December 20, 2011 at 3:25 pm Leave a comment

On arguing in the master’s language 

I always thought The Most Interesting Man in the World was Euro RSCG’s (one of the world’s largest mental real estate agencies) deliverable to its client Dos Equis. And that the agency’s rationale went something like:

He is a man rich in stories and experiences, much the way the audience hopes to be in the future. Rather than an embodiment of the brand, The Most Interesting Man is a voluntary brand spokesperson: he and Dos Equis share a point of view on life that it should be lived interestingly.

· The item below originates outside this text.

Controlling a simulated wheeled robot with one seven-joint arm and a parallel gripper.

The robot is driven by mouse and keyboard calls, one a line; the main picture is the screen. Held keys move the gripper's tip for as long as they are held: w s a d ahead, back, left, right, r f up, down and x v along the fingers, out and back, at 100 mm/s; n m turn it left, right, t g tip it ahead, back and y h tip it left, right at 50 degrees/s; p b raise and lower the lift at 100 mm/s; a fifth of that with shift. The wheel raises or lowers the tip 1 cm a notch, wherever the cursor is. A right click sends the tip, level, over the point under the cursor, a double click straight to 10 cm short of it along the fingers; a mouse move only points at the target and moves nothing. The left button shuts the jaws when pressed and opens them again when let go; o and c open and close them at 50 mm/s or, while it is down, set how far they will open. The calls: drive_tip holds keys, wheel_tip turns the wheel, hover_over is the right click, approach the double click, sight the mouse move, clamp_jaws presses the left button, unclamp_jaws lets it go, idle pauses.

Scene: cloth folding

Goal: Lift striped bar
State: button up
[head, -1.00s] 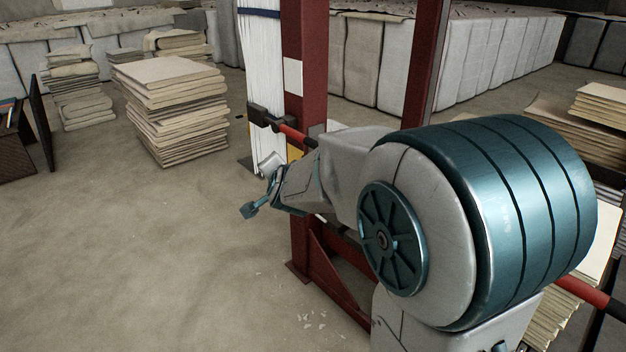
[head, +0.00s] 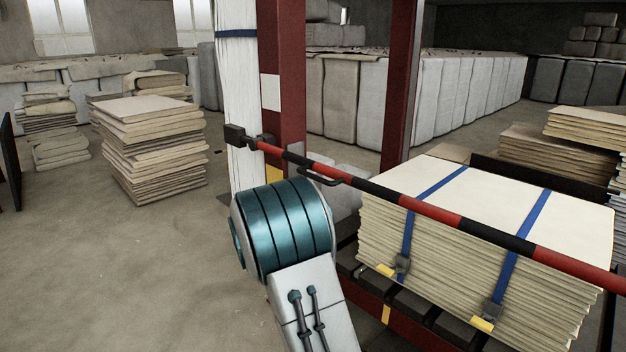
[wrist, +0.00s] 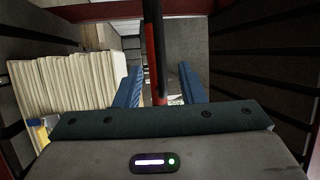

And that he challenged across categories and dueled across social media with Isaiah Mustafa’s manly purr, a former NFL wide receiver who switched to “playing defense for Old Spice against the Dove launch.”

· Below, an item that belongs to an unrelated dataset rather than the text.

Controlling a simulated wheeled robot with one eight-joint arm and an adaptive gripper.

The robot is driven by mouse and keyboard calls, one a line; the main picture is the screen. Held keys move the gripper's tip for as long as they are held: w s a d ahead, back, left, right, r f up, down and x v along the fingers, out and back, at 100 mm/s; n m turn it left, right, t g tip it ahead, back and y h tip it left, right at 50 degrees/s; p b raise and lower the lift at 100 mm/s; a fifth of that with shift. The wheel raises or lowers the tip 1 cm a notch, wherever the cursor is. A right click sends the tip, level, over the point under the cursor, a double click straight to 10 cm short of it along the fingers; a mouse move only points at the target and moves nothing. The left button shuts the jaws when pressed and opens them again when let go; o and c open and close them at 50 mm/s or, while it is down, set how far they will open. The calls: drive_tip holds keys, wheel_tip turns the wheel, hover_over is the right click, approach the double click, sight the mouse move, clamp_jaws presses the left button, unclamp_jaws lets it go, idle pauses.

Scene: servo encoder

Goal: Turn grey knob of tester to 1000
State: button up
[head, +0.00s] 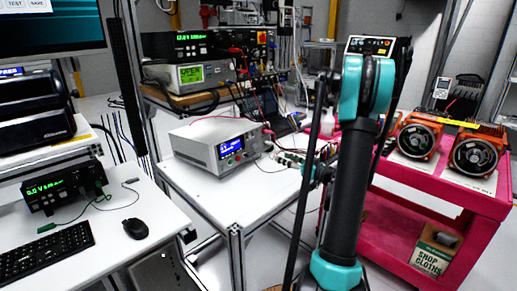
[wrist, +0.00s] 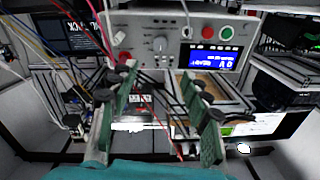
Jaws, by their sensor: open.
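The tester is a white box (head: 215,145) on a white table in the head view, with a lit blue display. Its front panel (wrist: 135,25) fills the upper middle of the wrist view. The grey knob (wrist: 160,44) is on that panel, left of the blue display (wrist: 208,57); its setting is too small to read. My gripper (wrist: 158,78) is open and empty, its two green fingers spread on either side below the knob, apart from it. In the head view my gripper (head: 294,160) is small, to the right of the tester, partly hidden by my arm.
Red and green buttons (wrist: 225,32) sit above the display, and cables (wrist: 60,40) run at the panel's left. A pink cart (head: 440,190) with orange motors (head: 478,155) stands right. A desk with keyboard (head: 45,250) and mouse (head: 135,228) is left.

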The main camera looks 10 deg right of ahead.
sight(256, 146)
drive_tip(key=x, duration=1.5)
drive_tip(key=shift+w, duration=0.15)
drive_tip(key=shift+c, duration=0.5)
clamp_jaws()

There is a debate why The Man Your Man Could Smell Like supposedly never managed to move sales the way The Most Interesting Man did. Nivea did just as well without the purr, and Dos Equis helped more friends stay thirsty. At least that’s the word on the street.

What I never knew, however, is that The Most Interesting Man actually lived. And that he resembled Mustafa a bit more than Jonathan Goldsmith.

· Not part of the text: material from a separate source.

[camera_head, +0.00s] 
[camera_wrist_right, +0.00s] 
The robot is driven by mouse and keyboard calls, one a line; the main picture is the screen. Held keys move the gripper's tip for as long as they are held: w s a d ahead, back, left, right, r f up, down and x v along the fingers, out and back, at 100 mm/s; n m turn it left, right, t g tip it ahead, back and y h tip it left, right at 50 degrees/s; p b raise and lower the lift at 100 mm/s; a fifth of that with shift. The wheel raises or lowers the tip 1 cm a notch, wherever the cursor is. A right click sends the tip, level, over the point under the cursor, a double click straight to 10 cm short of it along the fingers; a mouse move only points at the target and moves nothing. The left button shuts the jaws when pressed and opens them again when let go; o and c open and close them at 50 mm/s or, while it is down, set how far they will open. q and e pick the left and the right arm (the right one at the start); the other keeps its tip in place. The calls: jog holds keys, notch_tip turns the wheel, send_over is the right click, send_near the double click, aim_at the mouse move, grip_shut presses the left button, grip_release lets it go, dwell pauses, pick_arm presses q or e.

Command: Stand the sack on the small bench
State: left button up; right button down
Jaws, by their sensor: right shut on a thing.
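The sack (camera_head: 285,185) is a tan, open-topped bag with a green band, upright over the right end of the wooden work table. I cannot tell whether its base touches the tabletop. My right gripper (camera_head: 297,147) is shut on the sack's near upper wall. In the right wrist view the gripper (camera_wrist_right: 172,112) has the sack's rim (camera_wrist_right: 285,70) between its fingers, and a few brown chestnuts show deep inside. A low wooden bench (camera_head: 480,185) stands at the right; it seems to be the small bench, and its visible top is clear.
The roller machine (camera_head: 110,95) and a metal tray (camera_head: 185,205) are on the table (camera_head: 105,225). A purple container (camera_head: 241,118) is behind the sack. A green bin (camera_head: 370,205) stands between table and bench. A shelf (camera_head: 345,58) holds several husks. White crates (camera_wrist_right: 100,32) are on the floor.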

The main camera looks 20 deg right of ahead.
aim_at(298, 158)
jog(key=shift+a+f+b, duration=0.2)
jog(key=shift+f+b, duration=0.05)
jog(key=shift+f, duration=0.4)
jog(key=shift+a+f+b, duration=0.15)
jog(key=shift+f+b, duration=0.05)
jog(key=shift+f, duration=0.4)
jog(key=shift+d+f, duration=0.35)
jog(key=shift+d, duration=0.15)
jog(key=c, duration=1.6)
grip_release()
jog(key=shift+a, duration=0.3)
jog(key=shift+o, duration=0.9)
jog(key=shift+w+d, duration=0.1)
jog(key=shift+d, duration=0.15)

The world’s Most Interesting Man is a man who survived the Middle Passages. His name was Oladuah Equiano. He was born sometime around 1745 in a rural community somewhere within the confines of the Kingdom of Benin. At the tender age of eleven Equiano was kidnapped from his home and eventually sold to British slavers operating in the Bight of Biafra.

From whence he was conveyed first to Barbados.

Then to a plantation in colonial Virginia.

After spending much of the Seven Years’ War hauling gunpowder for the British frigate, he was promised his freedom, denied his freedom, sold to several owners – who regularly lied to him, promising his freedom, and then broke their word – until he passed into the hands of a Quaker merchant in Pennsylvania, who eventually allowed him to purchase his freedom.

Over the course of his later years he was to become a successful merchant in his own right, a best-selling author, an Arctic explorer, and eventually, one of the leading voices of English Abolitionism. His eloquence and the power of his life story played significant parts in the movement that led to the British abolition of the slave trade in 1807.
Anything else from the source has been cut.